Plummeting renewables and clean tech costs also serve to make deep decarbonization ever more economically attractive, while the pressure from civil society at this year's COP will be as unrelenting and high profile as ever, helped no doubt by an appearance from David Attenborough. No one is expecting major new net zero emission announcements in Katowice, but a meaningful signal that they are in the pipeline for 2020 would represent a big win for green businesses everywhere. 

This optimism is inevitably tempered by the huge potential for the world's autocratic opponents of climate action to spoil the party. A major row cannot be ruled out, especially in the current febrile climate.

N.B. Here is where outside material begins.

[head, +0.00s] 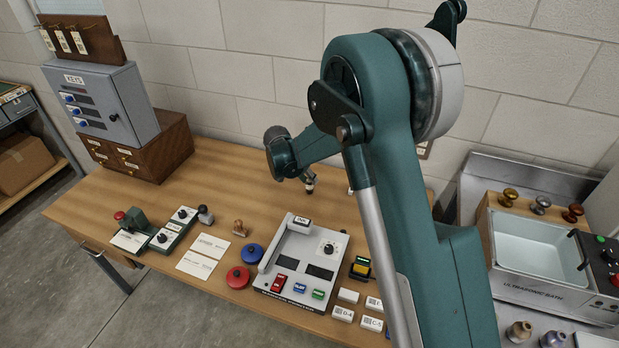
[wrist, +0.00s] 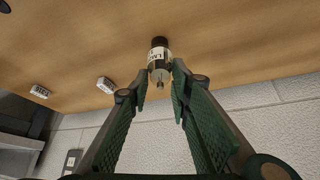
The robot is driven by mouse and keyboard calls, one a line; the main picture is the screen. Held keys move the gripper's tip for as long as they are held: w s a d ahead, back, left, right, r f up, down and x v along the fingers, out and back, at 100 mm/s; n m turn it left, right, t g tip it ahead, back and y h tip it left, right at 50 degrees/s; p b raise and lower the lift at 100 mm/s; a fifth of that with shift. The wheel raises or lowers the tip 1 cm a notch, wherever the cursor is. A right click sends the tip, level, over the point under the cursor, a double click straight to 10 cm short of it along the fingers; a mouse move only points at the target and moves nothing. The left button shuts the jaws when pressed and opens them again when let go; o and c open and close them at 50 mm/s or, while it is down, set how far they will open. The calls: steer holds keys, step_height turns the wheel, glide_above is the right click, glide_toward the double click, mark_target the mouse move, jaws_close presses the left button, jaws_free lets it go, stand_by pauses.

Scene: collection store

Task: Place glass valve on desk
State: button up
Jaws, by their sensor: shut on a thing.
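The glass valve (wrist: 158,62) is a small upright cylinder with a black end, a white printed label and a thin metal pin. In the wrist view it sits at the tips of my gripper (wrist: 152,78), whose green-padded fingers are shut on it. The wooden desk (wrist: 240,35) fills the top of that view behind the valve's black end; I cannot tell whether they touch. In the head view, the desk (head: 200,190) runs along the wall, and my gripper (head: 309,181) is small and partly hidden over its back part.
A grey key cabinet (head: 100,105) stands on a wooden drawer box at the left. A white test unit (head: 300,262), red (head: 238,277) and blue round pieces, and small labelled blocks (head: 343,314) occupy the front. An ultrasonic bath (head: 540,295) is at right. The desk's back middle looks fairly clear.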

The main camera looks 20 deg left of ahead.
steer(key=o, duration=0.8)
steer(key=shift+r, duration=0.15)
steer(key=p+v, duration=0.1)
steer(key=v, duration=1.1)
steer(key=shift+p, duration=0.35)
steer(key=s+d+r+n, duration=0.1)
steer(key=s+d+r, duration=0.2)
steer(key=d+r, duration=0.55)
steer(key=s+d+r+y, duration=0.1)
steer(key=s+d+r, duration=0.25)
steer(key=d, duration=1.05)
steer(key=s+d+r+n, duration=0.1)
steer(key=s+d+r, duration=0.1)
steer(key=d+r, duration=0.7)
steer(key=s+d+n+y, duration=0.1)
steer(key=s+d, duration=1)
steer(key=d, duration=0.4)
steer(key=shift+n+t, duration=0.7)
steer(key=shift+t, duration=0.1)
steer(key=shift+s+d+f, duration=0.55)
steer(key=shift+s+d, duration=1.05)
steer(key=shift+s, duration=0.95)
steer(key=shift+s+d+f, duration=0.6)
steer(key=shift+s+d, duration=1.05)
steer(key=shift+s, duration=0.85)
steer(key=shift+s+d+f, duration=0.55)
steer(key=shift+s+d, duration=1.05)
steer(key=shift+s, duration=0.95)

But equally in the messy world of international diplomacy, where murdered dissident journalists, trade spats and election upsets indirectly can inform how governments wrestle with seemingly unrelated issues, it is possible that mutual self-interest will coincide around a solid but unspectacular climate agreement.

The Republicans' poor performance in the U.S. midterms, coupled with the steady progress of the Mueller investigation, will fuel hopes the United States swiftly could return to the Paris Accord in 2020 under a new president. As such, those countries mindful to side with the U.S. in blocking progress in Poland may choose to think again. The Saudis, for so long a roadblock at the talks, will be under unrelenting pressure to play a more conciliatory role as the diplomatic blowback from the brutal murder of Jamal Khashoggi continues. The EU and China increasingly regard the climate talks as one of the few remaining successes of a multilateral, rules-based world order and will be highly motivated to defend it as such. Meanwhile, the growing attractiveness of clean technologies and the ever more stark evidence of climate impacts means savvy governments regard bold climate action as non-negotiable.

Given the volatile nature of the three years since the Paris Agreement, no one should bet against a wild card or two. But at the same time there is clearly a deal to be done, and ultimately the reasons for optimism rest on two of the most powerful forces in international relations: raw economics and even rawer realpolitik.